Вернуться к П.Е. Фокин. Булгаков без глянца

В пору расцвета

Сергей Александрович Ермолинский:

Годы совместной жизни с Любовью Евгеньевной, думаю, едва ли не были самыми счастливыми в писательской биографии Булгакова. Я подчеркиваю — счастливыми, хотя это может показаться неожиданным. Ведь именно тогда на него обрушился, как я уже говорил, буквально шквал самой грубой критики. К его имени прилепили, как каинову печать, обобщающее словцо «булгаковщина». Но ведь при всем нервном напряжении, какое ему пришлось вынести, он жил! Он находился в центре кипучих театральных битв! Он действовал! Он боролся! Он был «на коне»! Он был в славе! Когда он приходил ужинать в «Кружок», где собирались писатели и актеры (как нынче в Доме литераторов или в Доме актера), его появление сопровождалось оживленным шепотом. К нему, услужающе юля, подбегал подвизавшийся в «Кружке» тапер и, приняв заказ, тотчас возвращался к роялю и отбарабанивал в усладу знаменитому гостю модный фокстротик (кажется, «Аллилуйя»). Если в бильярдной находился в это время Маяковский и Булгаков направлялся туда, за ним устремлялись любопытные. Еще бы — Михаил Булгаков и Маяковский! Того гляди, разразится скандал.

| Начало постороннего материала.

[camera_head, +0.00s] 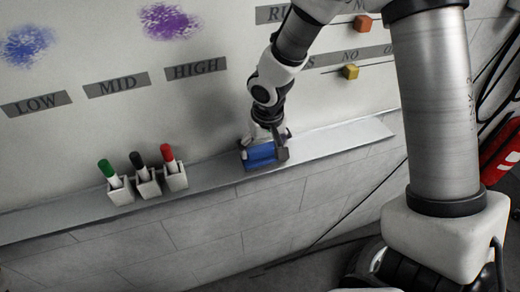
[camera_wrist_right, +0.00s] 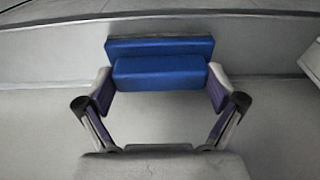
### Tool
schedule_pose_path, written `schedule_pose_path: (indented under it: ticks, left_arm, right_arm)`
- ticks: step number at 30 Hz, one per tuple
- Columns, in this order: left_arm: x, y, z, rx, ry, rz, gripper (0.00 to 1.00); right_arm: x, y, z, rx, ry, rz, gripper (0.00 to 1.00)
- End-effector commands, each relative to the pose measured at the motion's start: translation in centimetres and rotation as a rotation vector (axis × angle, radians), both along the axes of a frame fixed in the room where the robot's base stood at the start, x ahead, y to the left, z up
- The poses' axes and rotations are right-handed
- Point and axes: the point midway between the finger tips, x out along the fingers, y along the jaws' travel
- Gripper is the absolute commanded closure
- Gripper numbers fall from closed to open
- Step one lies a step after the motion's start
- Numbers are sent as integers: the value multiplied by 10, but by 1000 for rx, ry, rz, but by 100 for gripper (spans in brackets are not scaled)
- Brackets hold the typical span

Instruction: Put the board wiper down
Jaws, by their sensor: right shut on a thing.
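The board wiper (camera_head: 260,156) is blue and block-shaped. In the head view it is at the ledge (camera_head: 215,175) below the whiteboard, right of the marker holders. My right gripper (camera_head: 268,143) is shut on it from above. In the right wrist view the wiper (camera_wrist_right: 160,70) sits between the two fingertips of my right gripper (camera_wrist_right: 160,88), one finger at each end. I cannot tell whether the wiper's underside touches the ledge. My left gripper is not in view.
Three holders (camera_head: 148,183) with a green, a black and a red marker stand on the ledge to the left. The ledge right of the wiper is bare. Orange (camera_head: 363,25) and yellow (camera_head: 350,71) blocks are on the board at upper right.

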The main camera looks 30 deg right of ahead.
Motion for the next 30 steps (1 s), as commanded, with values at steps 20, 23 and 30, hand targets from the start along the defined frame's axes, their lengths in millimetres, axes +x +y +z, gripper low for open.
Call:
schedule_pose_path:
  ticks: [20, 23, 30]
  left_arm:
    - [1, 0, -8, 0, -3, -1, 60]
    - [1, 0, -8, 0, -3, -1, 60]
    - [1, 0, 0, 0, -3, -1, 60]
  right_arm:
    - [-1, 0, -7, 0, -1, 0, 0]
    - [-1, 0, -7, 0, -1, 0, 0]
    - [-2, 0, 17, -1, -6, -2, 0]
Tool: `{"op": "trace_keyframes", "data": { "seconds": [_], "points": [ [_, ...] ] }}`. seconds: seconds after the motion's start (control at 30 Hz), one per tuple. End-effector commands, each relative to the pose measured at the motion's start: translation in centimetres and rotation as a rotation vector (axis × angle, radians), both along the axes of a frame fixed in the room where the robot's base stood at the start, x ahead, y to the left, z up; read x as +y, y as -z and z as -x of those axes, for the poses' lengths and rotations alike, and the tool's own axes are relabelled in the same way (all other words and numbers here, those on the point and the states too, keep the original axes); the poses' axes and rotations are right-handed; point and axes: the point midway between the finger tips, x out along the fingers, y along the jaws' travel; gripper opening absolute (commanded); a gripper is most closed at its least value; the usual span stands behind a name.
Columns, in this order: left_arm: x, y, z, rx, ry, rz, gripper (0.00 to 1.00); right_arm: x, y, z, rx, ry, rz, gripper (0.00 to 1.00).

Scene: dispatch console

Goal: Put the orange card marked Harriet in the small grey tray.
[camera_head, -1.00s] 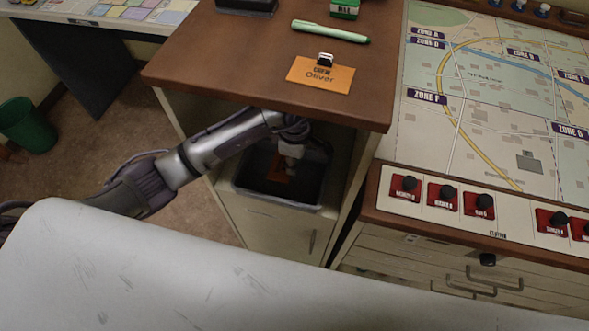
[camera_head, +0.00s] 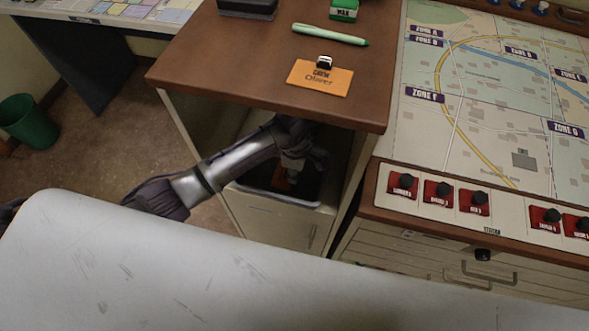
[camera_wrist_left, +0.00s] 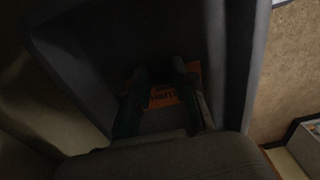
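The orange card marked Harriet (camera_wrist_left: 163,97) lies low inside a dark grey open-topped bin (camera_head: 272,199) in the cabinet below the desk top. Only part of its name can be read in the left wrist view; a bit of orange (camera_head: 282,182) shows in the head view. My left gripper (camera_head: 288,176) reaches down into this bin. In the left wrist view its two fingers (camera_wrist_left: 160,85) are apart, with the card between and beyond them. The view is dark, so contact cannot be told. A dark grey tray-like object (camera_head: 247,10) stands at the desk's back edge, partly cut off.
Another orange card, marked Oliver (camera_head: 320,80), lies on the brown desk top (camera_head: 230,60) with a black clip. A green marker (camera_head: 330,35) and a green box (camera_head: 344,9) are behind it. The desk top overhangs my arm. A map console (camera_head: 490,100) is right.

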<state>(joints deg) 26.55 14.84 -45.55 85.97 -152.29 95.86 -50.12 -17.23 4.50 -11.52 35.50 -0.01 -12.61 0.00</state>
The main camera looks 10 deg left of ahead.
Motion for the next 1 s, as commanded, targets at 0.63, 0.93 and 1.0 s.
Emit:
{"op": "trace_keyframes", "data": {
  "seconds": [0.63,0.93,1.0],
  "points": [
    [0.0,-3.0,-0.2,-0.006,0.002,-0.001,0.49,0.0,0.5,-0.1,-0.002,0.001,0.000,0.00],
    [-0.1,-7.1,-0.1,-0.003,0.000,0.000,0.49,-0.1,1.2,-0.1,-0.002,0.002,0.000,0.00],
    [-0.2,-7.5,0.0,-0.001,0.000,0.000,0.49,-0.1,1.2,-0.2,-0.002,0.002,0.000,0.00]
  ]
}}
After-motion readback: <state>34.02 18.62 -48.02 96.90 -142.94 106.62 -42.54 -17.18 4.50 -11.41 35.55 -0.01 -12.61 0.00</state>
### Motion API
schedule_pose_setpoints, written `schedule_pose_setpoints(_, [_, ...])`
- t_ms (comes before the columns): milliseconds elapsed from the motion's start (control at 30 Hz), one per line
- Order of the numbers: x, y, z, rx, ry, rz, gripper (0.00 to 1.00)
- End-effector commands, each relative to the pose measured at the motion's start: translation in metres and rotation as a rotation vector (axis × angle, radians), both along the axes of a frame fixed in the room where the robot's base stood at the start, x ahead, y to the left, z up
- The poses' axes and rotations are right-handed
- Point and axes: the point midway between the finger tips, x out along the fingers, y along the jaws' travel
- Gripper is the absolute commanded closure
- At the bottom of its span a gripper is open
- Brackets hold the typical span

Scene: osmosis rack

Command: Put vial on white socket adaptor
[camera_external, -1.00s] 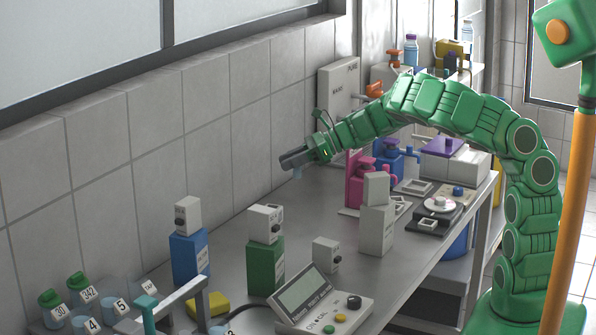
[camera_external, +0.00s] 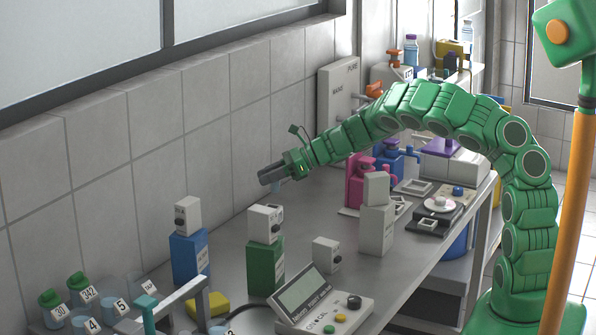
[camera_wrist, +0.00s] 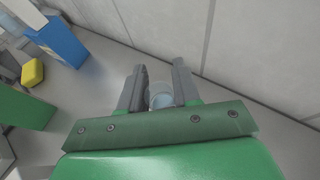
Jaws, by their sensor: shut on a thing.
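My gripper (camera_external: 268,178) is above the back of the bench near the tiled wall, to the right of and above the blue and green blocks. In the wrist view its dark fingers (camera_wrist: 160,88) are shut on a small translucent pale blue vial (camera_wrist: 161,96). The vial shows only in part below the fingers in the external view (camera_external: 275,187). A tall white block (camera_external: 376,231) with a smaller white box on top stands on the bench to the gripper's right. I cannot tell for sure whether this is the white socket adaptor.
A blue block (camera_external: 190,258) and a green block (camera_external: 265,267) carry white boxes. A small white box (camera_external: 326,254) and a meter (camera_external: 318,302) stand at the front. Numbered vials (camera_external: 80,289) stand at the lower left. Bare bench (camera_external: 315,210) lies between.

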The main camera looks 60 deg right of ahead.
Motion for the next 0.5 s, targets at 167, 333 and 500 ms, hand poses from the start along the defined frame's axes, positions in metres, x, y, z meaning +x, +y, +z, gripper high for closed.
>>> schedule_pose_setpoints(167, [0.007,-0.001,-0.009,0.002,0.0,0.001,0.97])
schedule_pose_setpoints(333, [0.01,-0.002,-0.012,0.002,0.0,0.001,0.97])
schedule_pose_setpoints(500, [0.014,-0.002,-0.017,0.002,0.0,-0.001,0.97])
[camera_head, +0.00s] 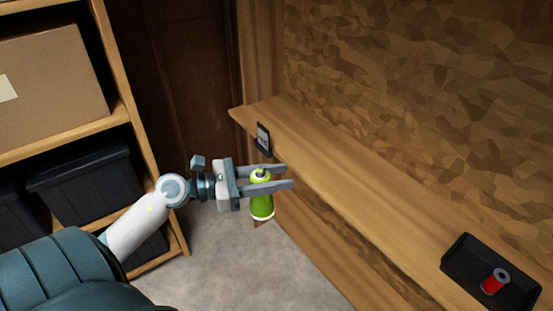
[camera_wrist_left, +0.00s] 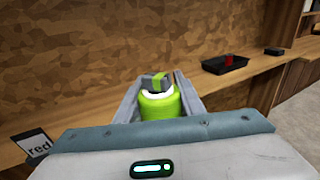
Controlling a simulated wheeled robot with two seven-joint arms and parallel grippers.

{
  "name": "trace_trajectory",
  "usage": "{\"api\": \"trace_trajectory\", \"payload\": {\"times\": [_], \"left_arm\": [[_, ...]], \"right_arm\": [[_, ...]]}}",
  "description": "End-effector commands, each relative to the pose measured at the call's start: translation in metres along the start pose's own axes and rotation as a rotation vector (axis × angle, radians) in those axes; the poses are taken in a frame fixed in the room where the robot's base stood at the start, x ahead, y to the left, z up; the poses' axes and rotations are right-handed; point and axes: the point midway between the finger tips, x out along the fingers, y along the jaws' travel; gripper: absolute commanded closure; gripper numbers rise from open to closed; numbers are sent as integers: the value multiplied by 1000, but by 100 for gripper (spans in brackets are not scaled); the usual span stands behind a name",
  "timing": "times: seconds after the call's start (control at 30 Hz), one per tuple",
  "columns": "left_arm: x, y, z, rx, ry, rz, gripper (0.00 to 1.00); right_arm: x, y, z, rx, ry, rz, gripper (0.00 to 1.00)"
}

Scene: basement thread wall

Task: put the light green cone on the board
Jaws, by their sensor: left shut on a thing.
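The light green cone (camera_head: 262,207) is held upright between the fingers of my left gripper (camera_head: 287,177), which is shut on its upper part. It is in the air, just left of a long wooden ledge (camera_head: 345,190) along the patterned wall. The cone also shows in the left wrist view (camera_wrist_left: 160,106), between the two fingers, with a white band near its top. No separate board can be told apart from this ledge. My right gripper is not in view.
A black tray (camera_head: 465,262) with a red spool (camera_head: 494,282) sits farther right. Shelves with a cardboard box (camera_head: 50,90) stand left. The ledge between card and tray is clear.

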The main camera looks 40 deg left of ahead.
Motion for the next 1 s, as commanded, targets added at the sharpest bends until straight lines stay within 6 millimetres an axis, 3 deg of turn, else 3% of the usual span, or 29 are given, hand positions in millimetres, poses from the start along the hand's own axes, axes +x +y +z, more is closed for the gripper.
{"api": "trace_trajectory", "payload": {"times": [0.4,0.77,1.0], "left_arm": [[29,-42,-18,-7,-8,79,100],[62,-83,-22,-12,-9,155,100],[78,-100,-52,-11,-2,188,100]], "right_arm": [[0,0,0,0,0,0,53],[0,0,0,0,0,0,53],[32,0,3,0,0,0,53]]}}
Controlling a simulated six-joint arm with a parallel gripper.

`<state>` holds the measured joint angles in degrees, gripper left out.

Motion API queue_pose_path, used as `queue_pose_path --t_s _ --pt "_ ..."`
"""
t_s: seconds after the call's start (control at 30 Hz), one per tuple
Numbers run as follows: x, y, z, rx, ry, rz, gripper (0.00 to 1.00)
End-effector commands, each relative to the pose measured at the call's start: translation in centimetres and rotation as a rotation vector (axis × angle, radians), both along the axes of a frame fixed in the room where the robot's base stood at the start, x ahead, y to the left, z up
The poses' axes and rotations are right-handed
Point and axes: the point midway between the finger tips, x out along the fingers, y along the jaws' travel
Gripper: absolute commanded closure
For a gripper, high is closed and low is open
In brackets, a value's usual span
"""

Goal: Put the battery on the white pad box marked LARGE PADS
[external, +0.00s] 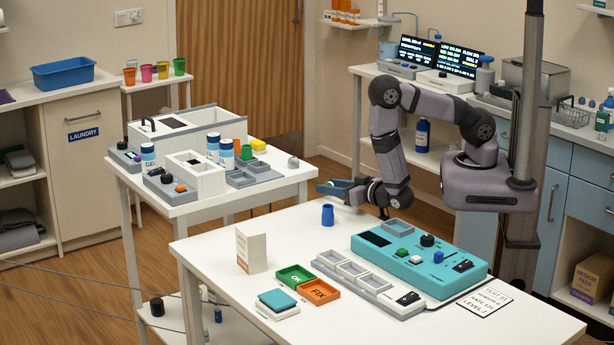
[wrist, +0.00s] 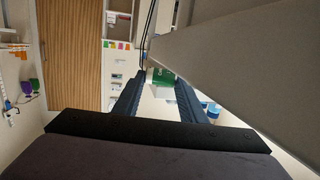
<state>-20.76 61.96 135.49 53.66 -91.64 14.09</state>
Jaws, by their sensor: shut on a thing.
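My gripper (external: 331,186) is raised over the far edge of the white table, its fingers pointing left. It is shut on the battery (wrist: 163,76), which shows as a small green block with white marks between the fingertips in the wrist view. In the external view the battery is mostly hidden by the fingers. A white box (external: 251,250) with small orange print stands upright on the left part of the table, apart from my gripper and nearer the camera. Its print is too small to read; its top looks clear.
A blue cup (external: 328,214) stands below my gripper. Green (external: 295,275) and orange (external: 319,290) trays, a grey tray row and a teal device (external: 420,257) occupy the table's front and right. A large pale surface (wrist: 235,65) fills the wrist view's upper right; I cannot identify it.

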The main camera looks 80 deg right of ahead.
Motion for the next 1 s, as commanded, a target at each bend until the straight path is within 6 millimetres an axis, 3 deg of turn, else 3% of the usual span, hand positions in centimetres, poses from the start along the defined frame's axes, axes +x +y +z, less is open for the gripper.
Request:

Играли сосредоточенно и деловито, каждый старался блеснуть ударом. Маяковский, насколько помню, играл лучше — выхватка была игроцкая.

— От двух бортов в середину, — говорил Булгаков.

Промах.

— Бывает, — сочувствовал Маяковский, похаживая вокруг стола и выбирая удобную позицию. — Турбинчики — это вещь! Разбогатеете окончательно на своих тетях Манях и дядях Ванях, выстроите загородный дом и огромный собственный бильярд. Непременно навещу и потренирую.

— Благодарствую. Какой уж там дом.

— А почему бы?

— О, Владимир Владимирович, и вам клопомор не поможет, смею уверить. Загородный дом с собственным бильярдом выстроит на наших с вами костях ваш Присыпкин.

Маяковский выкатил лошадиный глаз и, зажав папиросу в углу рта, мотнул головой:

— Абсолютно согласен.

Независимо от результата игры прощались дружески. И все расходились разочарованные.

Для многих, даже близких, людей, особенно для приятелей, охотно прилеплявшихся к нему, его жизнь в те годы представлялась на зависть яркой, необычной, в непрерывном ожидании новых взрывов и ошеломлений. С внешней стороны вроде бы так и было. Казалось, он достиг прочного положения; как ни старалась критика, которая стала похожа уже на травлю, но она только подогревала его успех! И он, встречаемый поклонниками, путешествовал по Крыму, в Ялту, в волошинский Коктебель, оттуда в Батум, в Тифлис и, наконец, в тот самый Владикавказ, где еще совсем недавно бедствовал... А дома его ждала полная чаша! Он уже переехал на Большую Пироговскую, его окружали друзья. Среди них — первые признавшие его интеллектуалы Пречистенки <...>.

Чуть не каждый день прибегали «турбинцы», влюбленные в него молодые мхатовцы, готовые, казалось, разделить с ним все возможные превратности его писательской судьбы... Словом, жилось на широкую ногу, весело, может быть, чуть бестолково [8; 30—31].

Эмилий Львович Миндлин:

На время — но только на недолгое время, пока «Дни Турбиных» еще не были сняты с репертуара, положение Булгакова изменилось. Он мог позволить себе уже не писать фельетон за фельетоном чуть ли не каждый день. Он больше не жаловался, что не остается «времени для себя», то есть для большой серьезной работы. Появились деньги — он сам говорил, что иногда даже не знает, что делать с ними. Хотелось бы, например, купить для кабинета ковер. Имеет право писатель украсить свой кабинет ковром? Но, помилуйте, купишь ковер, постелешь, а тут, изволите ли видеть, придет вдруг инспектор, увидит ковер и решит, что недостаточно обложил тебя, — не иначе как писатель скрывает свои доходы!.. И таким наложищем обложит, что и ковру рад не будешь, и дай боже, чтоб на пару штанов осталось!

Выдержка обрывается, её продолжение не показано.